Die Welt ist ungerecht

Querfurt - 45 Kommunalpolitiker, Verwaltungsfachleute, Bürgermeister und interessierte Bürger waren der Einladung des CDU-Stadtverbandes Querfurt am 14. Februar gefolgt, um an der parteioffenen Informationsveranstaltung teilzunehmen, die vom Kreistagsabgeordneten Cornelius Nägler moderiert wurde.
Als Referent war der innenpolitische Sprecher derCDU-Landtagsfraktion und Oberbürgermeister der Stadt Naumburg, Curt Becker, eingeladen. Unter den Zuhörern befanden sich u.a. Landrat Dr. Tilo Heuer, Querfurts Bürgermeister Peter Kunert, Schraplaus Verwaltungschef Werner Zielesinski, Vitzenburgs Bürgermeister Bernhardt Taraba, Kreisverwaltungsdirektor Frank Bannert und zahlreiche andere namhafte Persönlichkeiten des öffentlichen Lebens aus Kommunalpolitik und Verwaltung.

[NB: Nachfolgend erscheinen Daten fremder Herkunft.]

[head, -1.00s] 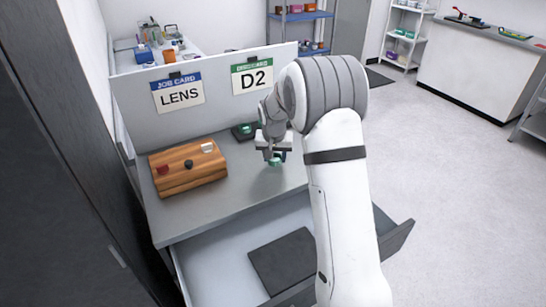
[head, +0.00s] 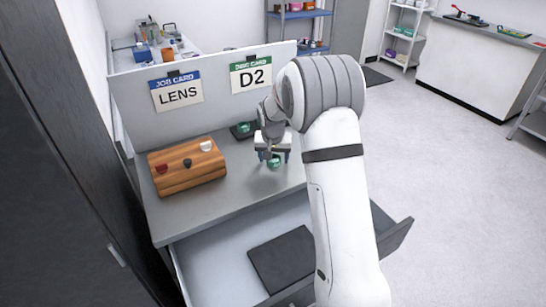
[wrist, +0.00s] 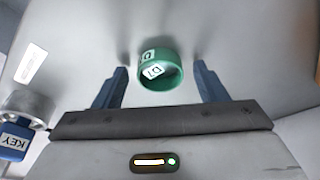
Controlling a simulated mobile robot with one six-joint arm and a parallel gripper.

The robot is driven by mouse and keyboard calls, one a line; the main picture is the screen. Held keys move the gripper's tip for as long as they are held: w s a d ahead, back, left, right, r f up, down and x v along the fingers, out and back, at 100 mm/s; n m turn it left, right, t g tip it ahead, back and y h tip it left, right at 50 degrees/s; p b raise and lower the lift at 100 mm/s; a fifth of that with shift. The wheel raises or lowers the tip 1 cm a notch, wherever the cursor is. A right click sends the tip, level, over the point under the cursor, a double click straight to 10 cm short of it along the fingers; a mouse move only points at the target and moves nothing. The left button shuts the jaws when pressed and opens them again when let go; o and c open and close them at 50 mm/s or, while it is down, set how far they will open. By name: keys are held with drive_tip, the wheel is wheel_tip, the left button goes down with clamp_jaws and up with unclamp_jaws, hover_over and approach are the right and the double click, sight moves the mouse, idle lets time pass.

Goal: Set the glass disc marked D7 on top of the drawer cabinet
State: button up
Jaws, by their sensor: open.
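A green-rimmed disc (wrist: 160,72) stands out in the wrist view, its small white labels seeming to read D7. It also shows in the head view (head: 273,162), over the grey top of the drawer cabinet (head: 225,208), and it looks to be resting there. My gripper (wrist: 162,80) is open, with one blue-grey finger on each side of the disc and a visible gap on both sides. In the head view my gripper (head: 272,152) is just above the disc. My arm hides the cabinet's right part.
The cabinet's drawer (head: 230,248) is pulled open, with a dark mat (head: 283,260) inside. A wooden block (head: 187,170) with small knobs stands at left. Another green item (head: 243,127) sits on a dark pad behind.

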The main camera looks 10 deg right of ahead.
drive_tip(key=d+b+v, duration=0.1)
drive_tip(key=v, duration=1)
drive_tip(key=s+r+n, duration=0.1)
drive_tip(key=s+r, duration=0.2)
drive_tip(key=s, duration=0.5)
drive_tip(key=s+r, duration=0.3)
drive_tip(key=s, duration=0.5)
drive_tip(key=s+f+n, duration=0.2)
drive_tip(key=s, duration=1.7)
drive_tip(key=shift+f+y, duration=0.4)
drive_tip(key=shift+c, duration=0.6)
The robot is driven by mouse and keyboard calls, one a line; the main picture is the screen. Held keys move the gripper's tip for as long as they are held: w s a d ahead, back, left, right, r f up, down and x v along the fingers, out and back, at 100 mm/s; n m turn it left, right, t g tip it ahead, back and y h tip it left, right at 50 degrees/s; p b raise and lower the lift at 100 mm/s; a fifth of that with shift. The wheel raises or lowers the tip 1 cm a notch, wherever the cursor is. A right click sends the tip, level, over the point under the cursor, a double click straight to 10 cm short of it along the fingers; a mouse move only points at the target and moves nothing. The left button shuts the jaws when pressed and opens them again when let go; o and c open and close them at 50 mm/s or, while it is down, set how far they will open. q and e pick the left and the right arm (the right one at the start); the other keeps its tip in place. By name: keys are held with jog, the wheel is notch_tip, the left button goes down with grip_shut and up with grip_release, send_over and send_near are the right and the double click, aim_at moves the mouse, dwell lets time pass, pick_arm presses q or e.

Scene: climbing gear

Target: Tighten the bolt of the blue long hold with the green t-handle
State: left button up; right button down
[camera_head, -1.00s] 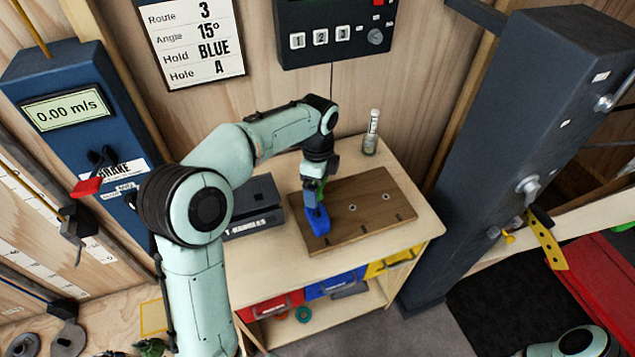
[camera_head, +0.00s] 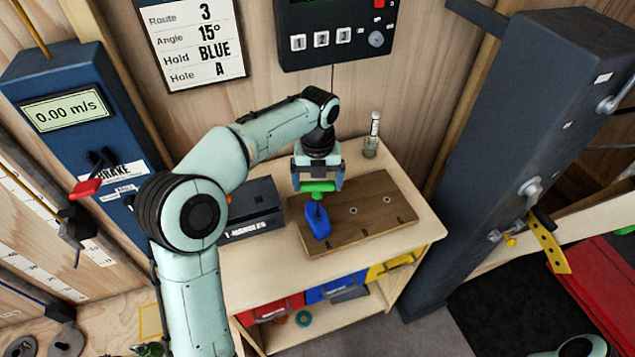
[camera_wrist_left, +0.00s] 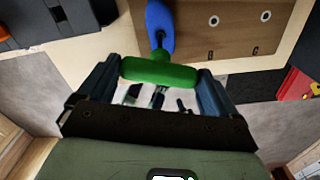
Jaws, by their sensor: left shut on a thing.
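The blue long hold (camera_head: 318,223) lies on the left part of the brown wooden board (camera_head: 372,229) on the small table. It also shows at the top of the left wrist view (camera_wrist_left: 160,22). The green t-handle (camera_head: 318,187) stands over the hold, its dark shaft reaching down to it; whether the tip sits in the bolt is hidden. My left gripper (camera_head: 318,184) is shut on the green crossbar, one finger at each end, as the left wrist view (camera_wrist_left: 158,72) shows. The bolt itself is hidden. My right gripper is not in view.
A dark t-handle box (camera_head: 252,208) stands left of the board. A clear bottle (camera_head: 372,135) stands behind it. Red, blue and yellow bins (camera_head: 337,287) are under the tabletop. A dark post (camera_head: 500,150) rises on the right. The board's right half has bare holes.

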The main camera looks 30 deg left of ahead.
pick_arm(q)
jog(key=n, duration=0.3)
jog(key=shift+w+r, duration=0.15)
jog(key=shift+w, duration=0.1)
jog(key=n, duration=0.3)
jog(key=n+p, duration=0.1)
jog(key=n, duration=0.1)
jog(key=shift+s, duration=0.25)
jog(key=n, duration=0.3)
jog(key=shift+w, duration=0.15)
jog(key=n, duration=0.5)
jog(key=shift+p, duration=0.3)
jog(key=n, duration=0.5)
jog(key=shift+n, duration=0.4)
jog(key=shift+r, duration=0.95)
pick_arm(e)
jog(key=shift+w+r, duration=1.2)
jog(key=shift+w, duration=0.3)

Moderator Nägler erwähnte eingangs, dass er Anfragen aus dem Landkreis Sangerhausen erhalten habe, ob man Ziegelroda mit Landgrafroda aus dem Kreisverband Merseburg-Querfurt zu entlassen gedenke.
Andererseits gab es in der Vergangenheit öffentliche Meinungsäußerungen eines Landtagsabgeordneten, dem ein Abwandern von Gemeinden der Verwaltungsgemeinschaft Weitzschker-Weidatal in Richtung Landkreis Mansfelder Land real möglich und sinnvoll erscheine.

MdL Curt Becker bekräftigte in seinen Ausführungen, dass eine Gebiets-, Struktur- und Verwaltungsreform perspektivisch zwar notwendig sei, doch diese müsse nicht an der Basis, sondern zunächst "oben" - auf der Ebene der Ministerialbürokratie - zur Entflechtung des Behördendschungels durchgeführt und verwirklicht werden. Ziel sei eine "schlanke Verwaltung", eine Reduzierung der Personalkosten der öffentlichen Hand, ein vertretbarer Abbau der Sonderbehörden des Landes (Amt für Landwirtschaft und Flurerneuerung, Schulverwaltung, Bauverwaltung, Forstverwaltung, usw.) und der Zuordnung deren Kompetenzen zu den Landkreisen, eine Verbesserung der Strukturen der Verwaltungsgemeinschaften und eine Stärkung der Position der Städte und kleineren Gemeinden. Darüber hinaus gebe es Klärungsbedarf, ob überhaupt eine dreistufige Verwaltung ( mit Regierungspräsiden) weiterhin notwendig wäre.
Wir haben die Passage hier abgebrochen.